Yes, tendrl-monitoring-integration is running without any error.
Problem is monitoring-integration sync create an alias using integration_id even short_name is exist. so import cluster flow has already created an alias using short_name. so for the same cluster, two alias exists. During un-manage flow alias which is created using short_name is deleted but alias which is created using integration_id is not deleted. When we try to import cluster without integration_id is try to create an alias using integration_id https://github.com/Tendrl/monitoring-integration/blob/master/tendrl/monitoring_integration/flows/setup_cluster_alias/__init__.py#L27. So already alias exists so this will raise an exception. And this exception is not handled so job thread in monitoring-integration failed. So job status is not updated so job timeout.
This issue is fixed
filip fix which I did is a similar issue like this, but from fresh machine, I can't reproduce this issue. Can you please reproduce this again.

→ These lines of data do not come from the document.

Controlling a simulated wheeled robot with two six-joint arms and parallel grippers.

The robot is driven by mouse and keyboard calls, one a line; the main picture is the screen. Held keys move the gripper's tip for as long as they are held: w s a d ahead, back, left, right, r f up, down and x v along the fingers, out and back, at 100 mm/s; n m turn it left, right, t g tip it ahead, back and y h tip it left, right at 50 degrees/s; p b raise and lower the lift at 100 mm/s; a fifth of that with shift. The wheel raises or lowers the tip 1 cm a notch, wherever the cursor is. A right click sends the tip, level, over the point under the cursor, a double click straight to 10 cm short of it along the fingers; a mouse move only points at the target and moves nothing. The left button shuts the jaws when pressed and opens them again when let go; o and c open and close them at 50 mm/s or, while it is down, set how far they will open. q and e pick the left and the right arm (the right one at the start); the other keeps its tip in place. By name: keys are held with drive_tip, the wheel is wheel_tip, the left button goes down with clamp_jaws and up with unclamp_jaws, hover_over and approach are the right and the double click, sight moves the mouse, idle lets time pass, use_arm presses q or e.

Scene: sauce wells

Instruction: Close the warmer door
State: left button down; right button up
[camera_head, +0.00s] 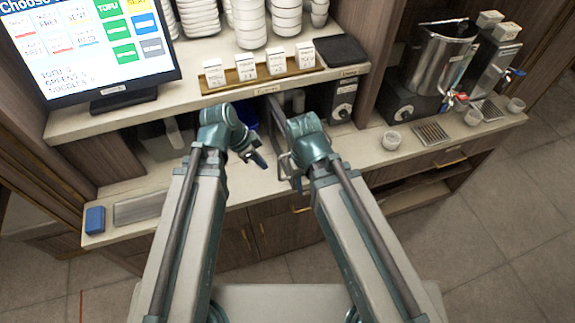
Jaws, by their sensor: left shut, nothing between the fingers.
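The warmer (343,103) sits under the counter shelf, with a control panel and knobs on its right side. Its door (279,118) stands open, seen nearly edge-on as a dark panel swung out toward me. A grey handle (284,166) shows at the door's near end, partly covered by my right arm. My left gripper (259,159) is shut and empty, just left of the door and handle, apparently apart from them. My right arm's wrist is over the right side of the door; its fingers are hidden.
A screen (90,45) stands at the left. Stacked white bowls (250,25) and a wooden tray of labelled cards (260,78) are on the upper shelf. A blue block (95,219) lies at the left counter end. A metal pot (440,60) and small cups (391,140) are at the right.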

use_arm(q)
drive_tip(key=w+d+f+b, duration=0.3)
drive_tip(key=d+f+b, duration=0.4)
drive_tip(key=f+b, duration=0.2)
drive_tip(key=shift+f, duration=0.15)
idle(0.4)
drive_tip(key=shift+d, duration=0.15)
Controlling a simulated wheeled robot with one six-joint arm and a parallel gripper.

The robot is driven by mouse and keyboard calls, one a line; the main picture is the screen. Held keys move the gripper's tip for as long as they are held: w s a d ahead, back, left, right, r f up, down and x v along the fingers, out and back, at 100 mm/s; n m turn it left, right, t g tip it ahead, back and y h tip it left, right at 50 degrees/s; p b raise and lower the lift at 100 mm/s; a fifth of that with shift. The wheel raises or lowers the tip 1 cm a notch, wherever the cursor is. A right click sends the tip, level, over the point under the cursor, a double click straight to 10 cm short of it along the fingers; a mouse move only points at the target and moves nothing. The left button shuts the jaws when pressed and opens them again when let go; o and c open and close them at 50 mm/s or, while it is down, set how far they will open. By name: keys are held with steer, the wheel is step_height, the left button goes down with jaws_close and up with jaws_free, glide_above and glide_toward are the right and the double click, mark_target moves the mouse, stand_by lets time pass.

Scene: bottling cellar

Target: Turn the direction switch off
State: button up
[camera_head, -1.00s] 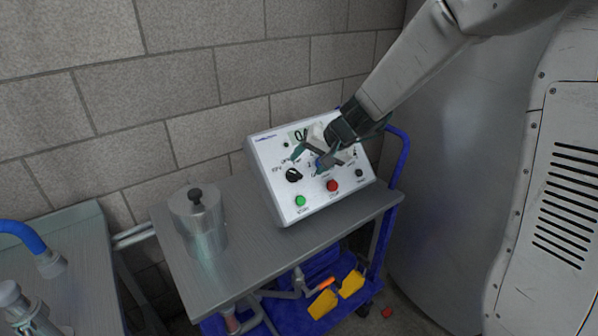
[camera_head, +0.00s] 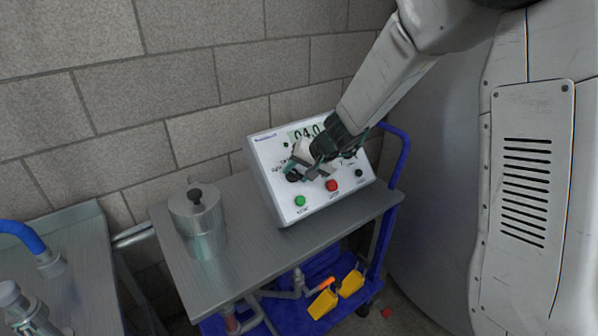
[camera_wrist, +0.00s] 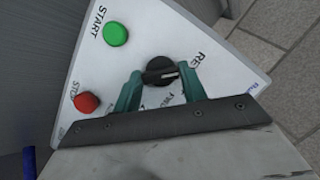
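The direction switch is a black rotary knob (camera_wrist: 160,70) on a white sloped control box (camera_head: 268,182). REV and FWD labels stand beside it in the wrist view, and its pale pointer mark faces right, towards the side with these labels. My gripper (camera_wrist: 163,72) is open, with one green finger on each side of the knob. Small gaps show between the fingers and the knob. In the head view my gripper (camera_head: 302,168) is over the left part of the panel and hides much of the knob.
A green START button (camera_head: 300,200) and a red STOP button (camera_head: 331,185) sit close to the knob. A display (camera_head: 306,133) reads 04.0. The box stands on a grey-topped cart (camera_head: 240,260) beside a lidded metal pot (camera_head: 205,225). A brick wall is behind.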

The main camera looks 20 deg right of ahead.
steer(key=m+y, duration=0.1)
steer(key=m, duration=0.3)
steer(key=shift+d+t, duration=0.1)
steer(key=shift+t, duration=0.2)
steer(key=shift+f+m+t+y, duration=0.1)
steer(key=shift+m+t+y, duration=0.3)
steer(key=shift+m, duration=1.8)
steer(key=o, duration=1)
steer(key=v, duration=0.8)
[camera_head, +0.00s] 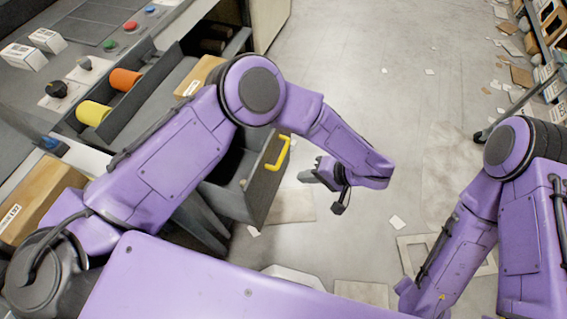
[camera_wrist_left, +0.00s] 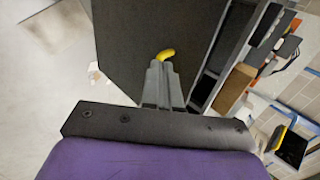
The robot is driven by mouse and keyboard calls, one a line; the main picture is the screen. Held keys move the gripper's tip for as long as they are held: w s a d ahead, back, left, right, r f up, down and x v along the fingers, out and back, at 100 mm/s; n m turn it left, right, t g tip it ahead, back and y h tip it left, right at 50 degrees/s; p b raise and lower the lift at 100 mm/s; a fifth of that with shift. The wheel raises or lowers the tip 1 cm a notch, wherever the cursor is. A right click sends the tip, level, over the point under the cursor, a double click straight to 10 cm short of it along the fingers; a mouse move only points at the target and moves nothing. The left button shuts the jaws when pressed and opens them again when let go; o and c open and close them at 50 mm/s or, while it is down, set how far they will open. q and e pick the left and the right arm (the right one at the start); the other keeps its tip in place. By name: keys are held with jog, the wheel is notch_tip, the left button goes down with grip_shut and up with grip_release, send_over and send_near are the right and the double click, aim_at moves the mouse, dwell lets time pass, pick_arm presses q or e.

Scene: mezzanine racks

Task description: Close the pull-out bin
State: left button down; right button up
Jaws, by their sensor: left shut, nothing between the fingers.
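The pull-out bin (camera_head: 264,185) is dark grey and stands out from under the workbench at the left in the head view. Its front carries a yellow handle (camera_head: 279,154). My left gripper (camera_head: 308,176) is shut and empty, out in front of the bin's front face, to the right of the handle. In the left wrist view, the closed fingertips (camera_wrist_left: 160,68) point at the dark front panel (camera_wrist_left: 135,35). The yellow handle (camera_wrist_left: 167,54) shows just beyond the tips; I cannot tell whether they touch. My left arm covers part of the bin. My right gripper is out of view.
The workbench (camera_head: 25,95) holds buttons, knobs and small white boxes. Yellow (camera_head: 92,113) and orange (camera_head: 124,79) rolls lie in a tray along it. A cardboard box (camera_head: 40,195) sits at the left. Shelving (camera_head: 545,60) stands far right. Open floor with scattered paper lies between.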

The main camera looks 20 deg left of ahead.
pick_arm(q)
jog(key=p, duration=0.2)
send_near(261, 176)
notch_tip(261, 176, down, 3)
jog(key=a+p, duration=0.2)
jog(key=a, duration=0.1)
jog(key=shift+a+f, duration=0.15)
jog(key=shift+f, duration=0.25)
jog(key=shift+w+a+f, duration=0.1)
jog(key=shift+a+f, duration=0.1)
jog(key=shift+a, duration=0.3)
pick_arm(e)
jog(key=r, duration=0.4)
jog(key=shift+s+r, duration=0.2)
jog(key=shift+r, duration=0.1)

I sent you a PM with access to hosts with reproduced problem.
I think this is an issue related to fqdn in node_context and integration_id in tendrl_contexct None for some time. so everyone created a job for others. This issue is fixed in upstream. please verify this with next build. please verify once with next release. because i am 100% sure but i saw the filip machine this is the conclusion i came from that machine.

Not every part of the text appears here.